**TASK:** In the material below, please retype the lines from the very first through the one with "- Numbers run", exactly and without pictures.

**AVAILABLE DATA:**
______________________________

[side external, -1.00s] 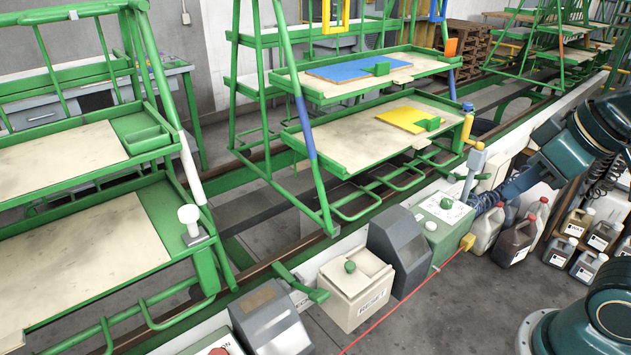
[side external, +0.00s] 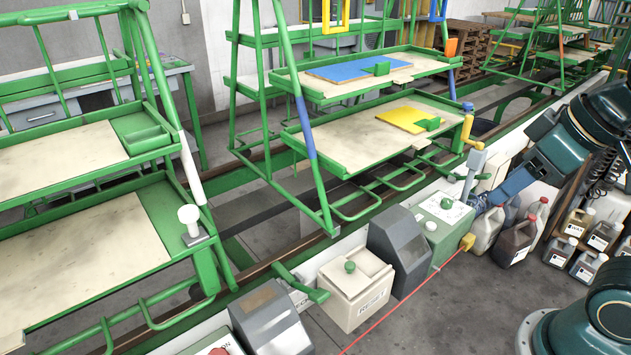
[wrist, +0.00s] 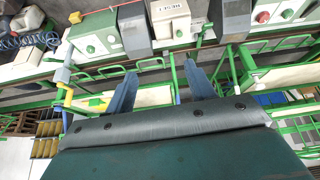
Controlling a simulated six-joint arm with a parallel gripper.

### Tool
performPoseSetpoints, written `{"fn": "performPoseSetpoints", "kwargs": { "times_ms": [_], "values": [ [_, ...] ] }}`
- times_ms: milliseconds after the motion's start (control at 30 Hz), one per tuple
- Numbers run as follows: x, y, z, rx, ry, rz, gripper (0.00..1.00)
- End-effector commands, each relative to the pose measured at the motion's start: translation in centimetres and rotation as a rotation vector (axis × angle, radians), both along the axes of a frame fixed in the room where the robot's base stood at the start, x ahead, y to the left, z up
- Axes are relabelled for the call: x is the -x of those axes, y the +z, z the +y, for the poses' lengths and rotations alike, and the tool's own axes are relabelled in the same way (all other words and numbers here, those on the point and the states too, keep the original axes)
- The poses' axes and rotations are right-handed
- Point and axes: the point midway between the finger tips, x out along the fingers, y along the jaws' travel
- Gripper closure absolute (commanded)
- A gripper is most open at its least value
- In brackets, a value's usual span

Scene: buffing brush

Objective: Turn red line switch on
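A red cord (side external: 405,301) runs from a yellow piece (side external: 467,242) on the side of a green box (side external: 445,212). The box has a green knob and a white button on top. A part with a red top (side external: 218,350) is cut off at the bottom edge; a red button (wrist: 263,17) shows at the top right of the wrist view. I cannot tell for certain which is the red line switch. My gripper (wrist: 162,66) has two blue fingers apart with nothing between them. In the side view its blue part (side external: 490,196) is right of the green box, partly hidden.
A cream box (side external: 356,288) and grey hooded boxes (side external: 398,250) line the rail. Green carts (side external: 375,140) with trays stand behind it. A grey post with a yellow handle (side external: 473,145) rises behind the green box. Several jugs (side external: 515,240) stand at the right. The front floor is open.

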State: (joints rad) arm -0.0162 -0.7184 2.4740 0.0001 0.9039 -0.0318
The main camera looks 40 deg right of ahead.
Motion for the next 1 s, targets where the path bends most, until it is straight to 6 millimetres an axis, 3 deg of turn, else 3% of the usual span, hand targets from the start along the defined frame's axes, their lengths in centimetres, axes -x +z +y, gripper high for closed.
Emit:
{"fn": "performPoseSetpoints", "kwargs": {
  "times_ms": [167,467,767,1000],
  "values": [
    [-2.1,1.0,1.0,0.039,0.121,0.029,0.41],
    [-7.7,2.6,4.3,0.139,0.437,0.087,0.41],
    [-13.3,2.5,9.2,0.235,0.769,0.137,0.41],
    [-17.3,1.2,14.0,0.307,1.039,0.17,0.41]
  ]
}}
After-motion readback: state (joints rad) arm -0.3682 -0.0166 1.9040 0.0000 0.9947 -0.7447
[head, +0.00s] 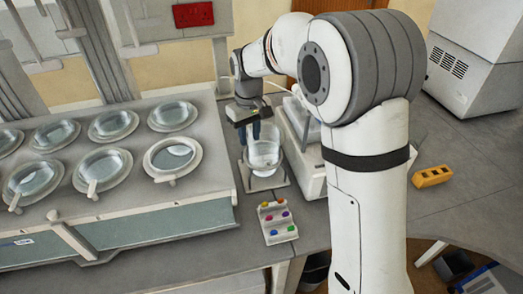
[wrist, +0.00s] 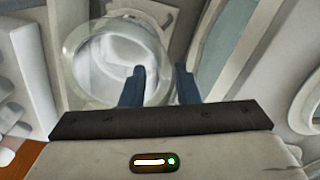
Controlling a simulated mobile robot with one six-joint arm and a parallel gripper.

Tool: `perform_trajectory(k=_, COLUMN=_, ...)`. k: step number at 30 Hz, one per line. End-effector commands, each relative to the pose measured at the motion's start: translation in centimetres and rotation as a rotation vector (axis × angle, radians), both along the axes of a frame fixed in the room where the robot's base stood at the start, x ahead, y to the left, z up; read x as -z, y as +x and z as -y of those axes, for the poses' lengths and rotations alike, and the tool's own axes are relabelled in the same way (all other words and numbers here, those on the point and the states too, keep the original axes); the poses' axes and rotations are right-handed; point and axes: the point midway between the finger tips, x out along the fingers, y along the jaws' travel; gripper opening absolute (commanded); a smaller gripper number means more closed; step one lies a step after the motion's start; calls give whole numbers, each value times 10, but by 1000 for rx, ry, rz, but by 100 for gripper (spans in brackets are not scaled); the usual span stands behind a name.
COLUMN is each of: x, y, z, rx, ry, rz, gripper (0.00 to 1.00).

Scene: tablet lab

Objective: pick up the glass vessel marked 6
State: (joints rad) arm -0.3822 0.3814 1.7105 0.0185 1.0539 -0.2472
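A clear glass vessel (head: 264,156) stands upright on a small grey stand at the right end of the large apparatus. No number 6 can be read on it. My gripper (head: 249,134) points down at the vessel's left rim. Its two blue fingers are apart with a gap between them. In the wrist view my gripper (wrist: 160,72) has its left finger over the glass and its right finger beyond the right rim. I cannot tell whether the fingers touch the glass.
The large apparatus (head: 140,232) with several round glass-lidded openings fills the left. A small rack (head: 275,238) with coloured pieces stands in front of the vessel. A white device (head: 304,160) is close on the right. A yellow block (head: 432,177) lies on the right bench.

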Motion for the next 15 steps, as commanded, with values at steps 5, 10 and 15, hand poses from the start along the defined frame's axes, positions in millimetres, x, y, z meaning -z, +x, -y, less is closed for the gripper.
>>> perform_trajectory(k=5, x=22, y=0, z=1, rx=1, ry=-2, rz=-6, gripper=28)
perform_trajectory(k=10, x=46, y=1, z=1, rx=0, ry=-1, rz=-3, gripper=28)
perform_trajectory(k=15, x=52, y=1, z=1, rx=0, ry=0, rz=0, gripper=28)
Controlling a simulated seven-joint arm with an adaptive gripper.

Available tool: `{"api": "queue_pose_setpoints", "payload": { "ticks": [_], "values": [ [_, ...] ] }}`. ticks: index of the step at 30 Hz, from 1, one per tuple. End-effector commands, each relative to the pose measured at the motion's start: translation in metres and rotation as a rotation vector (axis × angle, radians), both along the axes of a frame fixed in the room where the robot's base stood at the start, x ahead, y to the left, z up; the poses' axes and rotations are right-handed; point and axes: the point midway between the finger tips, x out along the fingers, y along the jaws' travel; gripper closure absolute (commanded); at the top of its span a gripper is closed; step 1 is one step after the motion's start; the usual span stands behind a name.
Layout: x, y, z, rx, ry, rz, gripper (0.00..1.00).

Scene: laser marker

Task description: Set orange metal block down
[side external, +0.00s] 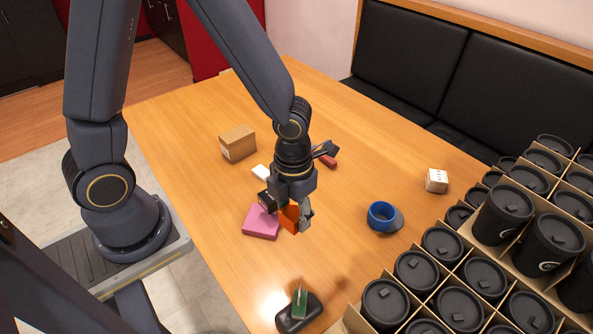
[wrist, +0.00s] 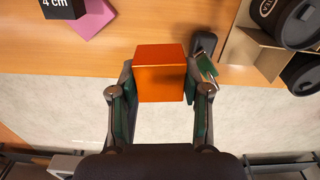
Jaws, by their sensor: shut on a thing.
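The orange metal block (side external: 288,217) is held in my gripper (side external: 291,213), partly covered by the fingers in the side external view. In the wrist view the orange block (wrist: 160,75) sits between the two fingers of my gripper (wrist: 162,88), which are shut on its left and right sides. The block appears to be above the wooden table (side external: 340,240); the exact gap beneath it cannot be told.
A pink block (side external: 260,223) lies close left of my gripper. A black block marked "4 cm" (wrist: 62,8) is beside it.

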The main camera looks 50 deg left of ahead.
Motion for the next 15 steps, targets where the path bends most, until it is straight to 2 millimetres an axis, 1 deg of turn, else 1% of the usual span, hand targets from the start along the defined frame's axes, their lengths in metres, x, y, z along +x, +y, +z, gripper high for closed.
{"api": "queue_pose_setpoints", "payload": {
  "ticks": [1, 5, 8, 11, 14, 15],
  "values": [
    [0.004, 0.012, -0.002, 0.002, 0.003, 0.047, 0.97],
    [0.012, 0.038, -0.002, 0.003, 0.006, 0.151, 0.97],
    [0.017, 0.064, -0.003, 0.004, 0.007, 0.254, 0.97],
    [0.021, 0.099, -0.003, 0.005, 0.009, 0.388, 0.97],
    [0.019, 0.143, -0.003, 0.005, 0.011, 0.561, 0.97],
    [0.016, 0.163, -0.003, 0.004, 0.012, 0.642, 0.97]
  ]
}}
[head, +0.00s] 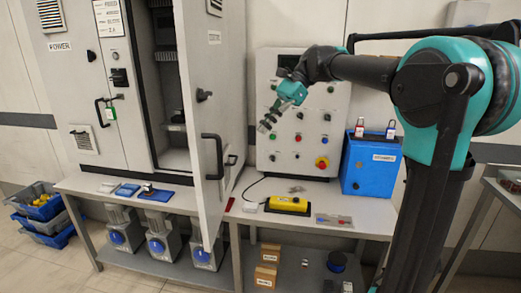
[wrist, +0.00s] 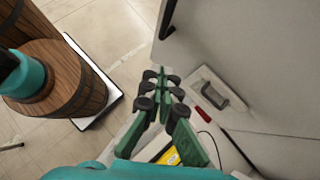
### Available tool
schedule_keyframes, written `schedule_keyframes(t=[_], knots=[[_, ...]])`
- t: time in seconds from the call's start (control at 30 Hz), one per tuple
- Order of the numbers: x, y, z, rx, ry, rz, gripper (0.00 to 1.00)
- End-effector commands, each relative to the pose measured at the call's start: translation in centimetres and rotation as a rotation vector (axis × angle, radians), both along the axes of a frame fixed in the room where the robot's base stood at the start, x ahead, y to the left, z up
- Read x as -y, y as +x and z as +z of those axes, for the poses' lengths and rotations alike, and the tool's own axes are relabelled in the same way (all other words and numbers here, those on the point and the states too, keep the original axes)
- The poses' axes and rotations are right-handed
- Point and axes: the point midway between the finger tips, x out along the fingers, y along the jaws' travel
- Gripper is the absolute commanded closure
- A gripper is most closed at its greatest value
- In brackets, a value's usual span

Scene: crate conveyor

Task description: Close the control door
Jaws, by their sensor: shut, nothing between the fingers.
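The control door (head: 205,60) is a tall grey cabinet door that stands wide open, swung out toward me. Its black handle (head: 214,155) is low near the free edge, on the face turned right. My gripper (head: 265,125) is right of the door, apart from it in the picture, in front of the button panel. In the wrist view my gripper (wrist: 165,82) has its green fingers together and empty. A large grey surface, apparently the door (wrist: 235,45), fills the right of that view, with a dark bar at its upper left.
The open cabinet interior (head: 172,115) shows left of the door. The bench (head: 265,220) carries a yellow control box (head: 288,204) and a blue box (head: 371,165). Blue crates (head: 42,205) stand on the floor at left. Wooden barrels (wrist: 60,85) stand left in the wrist view.

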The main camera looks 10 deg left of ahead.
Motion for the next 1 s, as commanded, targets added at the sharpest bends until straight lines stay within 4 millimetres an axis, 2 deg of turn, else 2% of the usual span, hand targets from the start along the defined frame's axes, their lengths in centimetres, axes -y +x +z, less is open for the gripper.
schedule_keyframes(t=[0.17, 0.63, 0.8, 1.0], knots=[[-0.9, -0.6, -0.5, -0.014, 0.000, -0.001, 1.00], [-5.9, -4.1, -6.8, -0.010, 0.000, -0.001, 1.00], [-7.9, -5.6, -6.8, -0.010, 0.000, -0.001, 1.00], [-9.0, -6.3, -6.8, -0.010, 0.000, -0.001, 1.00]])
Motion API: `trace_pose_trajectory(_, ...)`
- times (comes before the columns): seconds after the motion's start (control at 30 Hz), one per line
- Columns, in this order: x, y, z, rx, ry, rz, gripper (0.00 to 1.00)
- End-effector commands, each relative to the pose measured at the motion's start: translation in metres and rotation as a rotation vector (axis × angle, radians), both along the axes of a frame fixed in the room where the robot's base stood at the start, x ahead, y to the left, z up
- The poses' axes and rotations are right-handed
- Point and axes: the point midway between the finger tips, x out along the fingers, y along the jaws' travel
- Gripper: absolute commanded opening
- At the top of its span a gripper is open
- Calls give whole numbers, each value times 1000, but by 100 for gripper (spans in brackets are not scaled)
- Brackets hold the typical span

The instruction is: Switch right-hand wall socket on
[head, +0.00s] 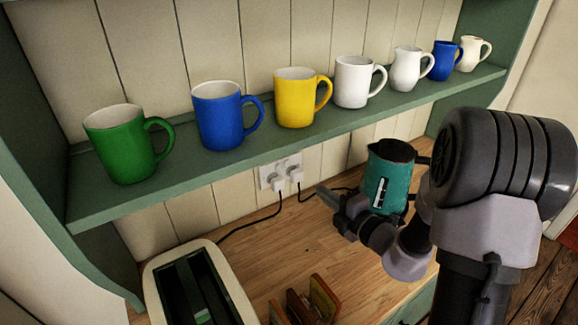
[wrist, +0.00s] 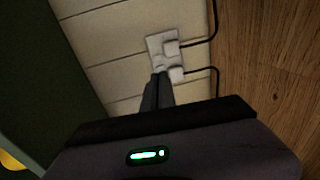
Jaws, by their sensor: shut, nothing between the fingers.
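The white double wall socket (head: 281,172) is on the cream panelled wall, below the mug shelf and above the worktop. A white plug with a black cord sits in each half, the right-hand plug (head: 296,175) being nearer my gripper. The switches are too small to tell their positions. My gripper (head: 320,189) is shut and empty, just right of and in front of the socket, pointing toward the wall. In the wrist view, which is turned sideways, its fingertips (wrist: 160,76) overlap the lower edge of the socket (wrist: 155,46). I cannot tell whether they touch it.
A teal kettle (head: 388,170) stands close behind my gripper. The green shelf (head: 235,155) with several mugs overhangs the socket. A white toaster (head: 235,285) and a wooden rack (head: 305,305) are at the front. Black cords (head: 262,221) run across the worktop (head: 290,245), otherwise clear between.

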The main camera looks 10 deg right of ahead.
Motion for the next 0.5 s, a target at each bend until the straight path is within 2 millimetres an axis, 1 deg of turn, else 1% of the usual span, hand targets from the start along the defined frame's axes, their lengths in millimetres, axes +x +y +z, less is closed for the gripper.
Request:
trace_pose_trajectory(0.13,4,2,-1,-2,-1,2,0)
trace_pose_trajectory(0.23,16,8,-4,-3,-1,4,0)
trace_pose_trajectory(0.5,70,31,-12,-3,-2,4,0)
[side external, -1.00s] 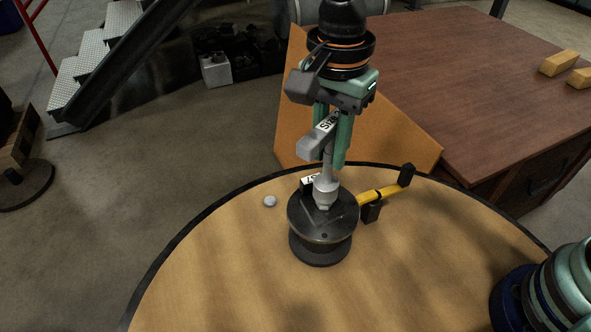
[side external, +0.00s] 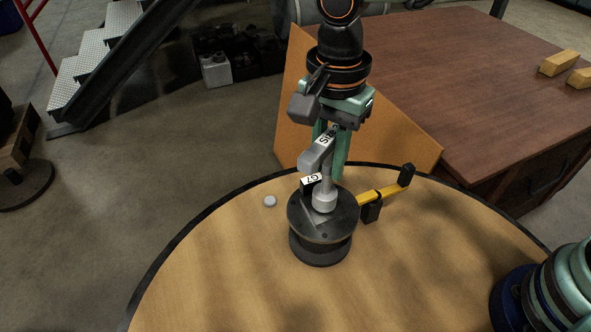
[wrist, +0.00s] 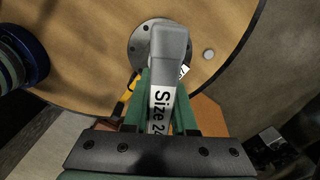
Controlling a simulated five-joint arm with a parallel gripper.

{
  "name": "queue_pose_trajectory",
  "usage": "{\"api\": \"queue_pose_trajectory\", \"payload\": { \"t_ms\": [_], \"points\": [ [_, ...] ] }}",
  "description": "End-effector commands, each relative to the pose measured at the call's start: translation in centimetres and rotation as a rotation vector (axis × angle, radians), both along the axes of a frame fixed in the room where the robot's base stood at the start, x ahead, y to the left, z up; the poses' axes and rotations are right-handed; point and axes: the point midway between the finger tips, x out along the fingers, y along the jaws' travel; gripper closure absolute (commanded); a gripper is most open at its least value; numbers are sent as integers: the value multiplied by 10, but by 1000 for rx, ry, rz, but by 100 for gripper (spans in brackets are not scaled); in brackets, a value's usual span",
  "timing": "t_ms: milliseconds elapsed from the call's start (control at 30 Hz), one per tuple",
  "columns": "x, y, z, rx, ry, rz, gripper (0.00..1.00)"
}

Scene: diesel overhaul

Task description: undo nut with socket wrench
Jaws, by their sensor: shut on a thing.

______________________________

**EXERCISE RESULT:**
[side external, -1.00s] 
[side external, +0.00s] 
[wrist, +0.00s] 
Controlling a simulated six-joint arm with a parallel gripper.

### Tool
performPoseSetpoints, written `{"fn": "performPoseSetpoints", "kwargs": { "times_ms": [_], "values": [ [_, ...] ] }}`
- times_ms: milliseconds after the motion's start (control at 30 Hz), one per tuple
- Numbers run as follows: x, y, z, rx, ry, rz, gripper (0.00..1.00)

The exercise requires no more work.